(Entries from a robot dataset)
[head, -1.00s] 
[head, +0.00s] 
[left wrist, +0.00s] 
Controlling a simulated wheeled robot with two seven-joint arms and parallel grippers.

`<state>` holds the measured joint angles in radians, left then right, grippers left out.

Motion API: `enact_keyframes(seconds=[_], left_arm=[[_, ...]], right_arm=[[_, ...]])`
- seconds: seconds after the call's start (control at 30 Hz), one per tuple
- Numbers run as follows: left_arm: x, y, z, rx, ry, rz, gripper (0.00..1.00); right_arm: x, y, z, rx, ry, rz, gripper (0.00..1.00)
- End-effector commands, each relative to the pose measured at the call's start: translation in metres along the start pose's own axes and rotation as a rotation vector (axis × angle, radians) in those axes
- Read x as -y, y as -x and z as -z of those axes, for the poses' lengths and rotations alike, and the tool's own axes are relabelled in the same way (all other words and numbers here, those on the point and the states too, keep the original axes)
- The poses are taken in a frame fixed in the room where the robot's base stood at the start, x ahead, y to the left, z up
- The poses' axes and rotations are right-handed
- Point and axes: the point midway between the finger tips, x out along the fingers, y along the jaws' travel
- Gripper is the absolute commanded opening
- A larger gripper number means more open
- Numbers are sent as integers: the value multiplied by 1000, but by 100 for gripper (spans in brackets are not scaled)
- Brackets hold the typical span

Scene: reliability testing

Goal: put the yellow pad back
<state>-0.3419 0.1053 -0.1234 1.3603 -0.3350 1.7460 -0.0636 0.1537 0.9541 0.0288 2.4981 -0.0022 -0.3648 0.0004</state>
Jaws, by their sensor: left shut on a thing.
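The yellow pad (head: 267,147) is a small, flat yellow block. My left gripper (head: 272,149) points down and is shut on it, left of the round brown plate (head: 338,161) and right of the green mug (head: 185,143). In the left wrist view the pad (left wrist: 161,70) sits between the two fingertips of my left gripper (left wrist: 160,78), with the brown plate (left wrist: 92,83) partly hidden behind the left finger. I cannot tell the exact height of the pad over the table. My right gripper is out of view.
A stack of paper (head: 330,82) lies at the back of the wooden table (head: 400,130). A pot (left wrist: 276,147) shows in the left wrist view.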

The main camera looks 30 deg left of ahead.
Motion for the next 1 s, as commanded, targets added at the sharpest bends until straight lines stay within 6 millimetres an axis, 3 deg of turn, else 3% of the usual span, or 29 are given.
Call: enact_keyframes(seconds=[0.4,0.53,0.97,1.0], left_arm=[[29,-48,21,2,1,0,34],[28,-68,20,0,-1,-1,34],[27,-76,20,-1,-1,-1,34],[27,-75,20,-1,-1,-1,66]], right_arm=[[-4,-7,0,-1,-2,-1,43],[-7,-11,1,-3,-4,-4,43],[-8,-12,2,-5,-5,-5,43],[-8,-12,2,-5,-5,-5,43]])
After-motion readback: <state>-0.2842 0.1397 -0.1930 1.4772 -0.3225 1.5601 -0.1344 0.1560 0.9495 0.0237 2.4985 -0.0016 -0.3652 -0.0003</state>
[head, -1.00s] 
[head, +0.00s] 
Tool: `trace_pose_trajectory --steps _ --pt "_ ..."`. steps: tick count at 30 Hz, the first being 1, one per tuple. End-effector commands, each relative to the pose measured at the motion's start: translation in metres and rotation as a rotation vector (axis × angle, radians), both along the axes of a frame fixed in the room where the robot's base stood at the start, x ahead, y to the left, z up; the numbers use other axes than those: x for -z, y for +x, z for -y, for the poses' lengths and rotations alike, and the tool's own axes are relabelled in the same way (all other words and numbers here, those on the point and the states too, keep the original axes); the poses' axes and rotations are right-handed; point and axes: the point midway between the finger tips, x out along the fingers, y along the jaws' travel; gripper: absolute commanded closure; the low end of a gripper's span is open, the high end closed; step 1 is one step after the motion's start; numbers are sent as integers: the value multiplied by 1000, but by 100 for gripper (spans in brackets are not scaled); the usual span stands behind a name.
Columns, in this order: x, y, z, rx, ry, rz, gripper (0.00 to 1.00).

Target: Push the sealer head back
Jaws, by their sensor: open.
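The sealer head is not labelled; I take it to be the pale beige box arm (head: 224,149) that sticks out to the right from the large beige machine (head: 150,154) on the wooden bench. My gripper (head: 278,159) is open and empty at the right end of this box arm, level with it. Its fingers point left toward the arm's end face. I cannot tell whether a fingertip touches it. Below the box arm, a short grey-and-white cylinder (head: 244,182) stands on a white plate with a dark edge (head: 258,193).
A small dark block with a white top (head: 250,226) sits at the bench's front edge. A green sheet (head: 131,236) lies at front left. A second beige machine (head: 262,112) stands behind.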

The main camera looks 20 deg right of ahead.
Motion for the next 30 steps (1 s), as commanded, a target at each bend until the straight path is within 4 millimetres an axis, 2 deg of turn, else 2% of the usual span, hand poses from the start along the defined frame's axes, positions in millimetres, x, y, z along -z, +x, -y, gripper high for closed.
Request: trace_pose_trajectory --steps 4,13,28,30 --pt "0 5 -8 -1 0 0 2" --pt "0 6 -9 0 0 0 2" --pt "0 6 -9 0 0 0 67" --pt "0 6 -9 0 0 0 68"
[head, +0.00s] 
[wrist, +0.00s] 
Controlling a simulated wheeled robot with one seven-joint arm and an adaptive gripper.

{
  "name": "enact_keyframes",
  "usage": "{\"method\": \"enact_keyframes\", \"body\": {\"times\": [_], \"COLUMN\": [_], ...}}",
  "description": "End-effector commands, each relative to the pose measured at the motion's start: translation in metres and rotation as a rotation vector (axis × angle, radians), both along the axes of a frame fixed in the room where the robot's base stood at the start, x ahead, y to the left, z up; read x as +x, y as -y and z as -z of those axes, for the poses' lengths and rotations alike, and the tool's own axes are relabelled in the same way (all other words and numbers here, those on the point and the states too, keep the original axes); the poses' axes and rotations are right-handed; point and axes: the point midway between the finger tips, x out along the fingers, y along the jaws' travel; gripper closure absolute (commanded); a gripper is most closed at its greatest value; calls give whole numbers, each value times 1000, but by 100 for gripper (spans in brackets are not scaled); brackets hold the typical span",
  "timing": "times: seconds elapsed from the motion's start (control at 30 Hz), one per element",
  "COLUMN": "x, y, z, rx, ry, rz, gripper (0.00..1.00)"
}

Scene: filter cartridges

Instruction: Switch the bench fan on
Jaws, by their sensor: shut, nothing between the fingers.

Exercise directions: Give back the whole listing, word for word.

Full answer:
[head, -1.00s] 
[head, +0.00s] 
[left wrist, +0.00s] 
Controlling a simulated wheeled robot with two seven-joint arms and parallel grippers.

`<state>` holds the measured joint angles in radians, left then right, grippers left out.

Motion API: `enact_keyframes(seconds=[_], left_arm=[[_, ...]], right_arm=[[_, ...]])`
- seconds: seconds after the call's start (control at 30 Hz), one per tuple
- Numbers run as follows: left_arm: x, y, z, rx, ry, rz, gripper (0.00..1.00); right_arm: x, y, z, rx, ry, rz, gripper (0.00..1.00)
- End-effector commands, each relative to the pose measured at the call's start: translation in metres along the start pose's own axes and rotation as a rotation vector (axis × angle, radians) in those axes
- Read x as -y, y as -x and z as -z of those axes, for the poses' lengths and rotations alike, and the tool's own axes are relabelled in the same way (all other words and numbers here, those on the point and the states too, keep the original axes)
- The poses are taken in a frame fixed in the room where the robot's base stood at the start, x ahead, y to the left, z up
- The poses' axes and rotations are right-handed
- Point and axes: the point midway between the finger tips, x out along the fingers, y along the jaws' travel
- Gripper is the absolute commanded opening
- A larger gripper number means more open
- Numbers are sent as integers: the value multiplied by 1000, but by 100 for gripper (spans in brackets are not scaled)
- Brackets hold the typical span

Scene: reliability testing

Goal: put the yellow pad back
<state>-0.3419 0.1053 -0.1234 1.3603 -0.3350 1.7460 -0.0636 0.1537 0.9541 0.0288 2.4981 -0.0022 -0.3648 0.0004</state>
Jaws, by their sensor: left shut on a thing.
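The yellow pad (head: 267,147) is a small, flat yellow block. My left gripper (head: 272,149) points down and is shut on it, left of the round brown plate (head: 338,161) and right of the green mug (head: 185,143). In the left wrist view the pad (left wrist: 161,70) sits between the two fingertips of my left gripper (left wrist: 160,78), with the brown plate (left wrist: 92,83) partly hidden behind the left finger. I cannot tell the exact height of the pad over the table. My right gripper is out of view.
A stack of paper (head: 330,82) lies at the back of the wooden table (head: 400,130). A pot (left wrist: 276,147) shows in the left wrist view.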

The main camera looks 30 deg left of ahead.
Motion for the next 1 s, as commanded, targets added at the sharpest bends until straight lines stay within 6 millimetres an axis, 3 deg of turn, else 3% of the usual span, or 29 are given.
Call: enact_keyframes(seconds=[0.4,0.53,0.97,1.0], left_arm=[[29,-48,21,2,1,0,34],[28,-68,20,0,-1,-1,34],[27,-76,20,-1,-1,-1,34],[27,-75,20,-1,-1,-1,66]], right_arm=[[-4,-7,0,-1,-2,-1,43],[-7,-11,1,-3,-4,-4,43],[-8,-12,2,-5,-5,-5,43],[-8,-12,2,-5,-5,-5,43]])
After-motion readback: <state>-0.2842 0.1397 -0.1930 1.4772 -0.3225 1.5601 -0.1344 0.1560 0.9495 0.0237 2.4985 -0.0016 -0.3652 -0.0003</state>
[head, -1.00s] 
[head, +0.00s] 
Tool: `trace_pose_trajectory --steps _ --pt "_ ..."`. steps: tick count at 30 Hz, the first being 1, one per tuple. End-effector commands, each relative to the pose measured at the motion's start: translation in metres and rotation as a rotation vector (axis × angle, radians), both along the axes of a frame fixed in the room where the robot's base stood at the start, x ahead, y to the left, z up; the numbers use other axes than those: x for -z, y for +x, z for -y, for the poses' lengths and rotations alike, and the tool's own axes are relabelled in the same way (all other words and numbers here, those on the point and the states too, keep the original axes); the poses' axes and rotations are right-handed; point and axes: the point midway between the finger tips, x out along the fingers, y along the jaws' travel; gripper: absolute commanded closure; the low end of a gripper's span is open, the high end closed; step 1 is one step after the motion's start; numbers are sent as integers: the value multiplied by 1000, but by 100 for gripper (spans in brackets are not scaled); the usual span stands behind a name.
Columns, in this order: x, y, z, rx, ry, rz, gripper (0.00 to 1.00).

Target: Push the sealer head back
Jaws, by their sensor: open.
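The sealer head is not labelled; I take it to be the pale beige box arm (head: 224,149) that sticks out to the right from the large beige machine (head: 150,154) on the wooden bench. My gripper (head: 278,159) is open and empty at the right end of this box arm, level with it. Its fingers point left toward the arm's end face. I cannot tell whether a fingertip touches it. Below the box arm, a short grey-and-white cylinder (head: 244,182) stands on a white plate with a dark edge (head: 258,193).
A small dark block with a white top (head: 250,226) sits at the bench's front edge. A green sheet (head: 131,236) lies at front left. A second beige machine (head: 262,112) stands behind.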

The main camera looks 20 deg right of ahead.
Motion for the next 30 steps (1 s), as commanded, a target at each bend until the straight path is within 4 millimetres an axis, 2 deg of turn, else 2% of the usual span, hand poses from the start along the defined frame's axes, positions in millimetres, x, y, z along -z, +x, -y, gripper high for closed.
Request: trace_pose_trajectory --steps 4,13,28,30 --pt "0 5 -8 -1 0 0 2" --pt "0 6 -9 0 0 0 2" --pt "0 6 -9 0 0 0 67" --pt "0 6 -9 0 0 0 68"
[head, +0.00s] 
[wrist, +0.00s] 
Controlling a simulated wheeled robot with one seven-joint arm and an adaptive gripper.

{
  "name": "enact_keyframes",
  "usage": "{\"method\": \"enact_keyframes\", \"body\": {\"times\": [_], \"COLUMN\": [_], ...}}",
  "description": "End-effector commands, each relative to the pose measured at the motion's start: translation in metres and rotation as a rotation vector (axis × angle, radians), both along the axes of a frame fixed in the room where the robot's base stood at the start, x ahead, y to the left, z up; read x as +x, y as -y and z as -z of those axes, for the poses' lengths and rotations alike, and the tool's own axes are relabelled in the same way (all other words and numbers here, those on the point and the states too, keep the original axes); the poses' axes and rotations are right-handed; point and axes: the point midway between the finger tips, x out along the fingers, y along the jaws' travel; gripper closure absolute (commanded); a gripper is most closed at its greatest value; calls give whole numbers, each value times 1000, but by 100 for gripper (spans in brackets are not scaled); brackets hold the typical span",
  "timing": "times: seconds elapsed from the motion's start (control at 30 Hz), one per element",
  "COLUMN": "x, y, z, rx, ry, rz, gripper (0.00..1.00)"
}

Scene: filter cartridges

Instruction: Switch the bench fan on
Jaws, by their sensor: shut, nothing between the fingers.

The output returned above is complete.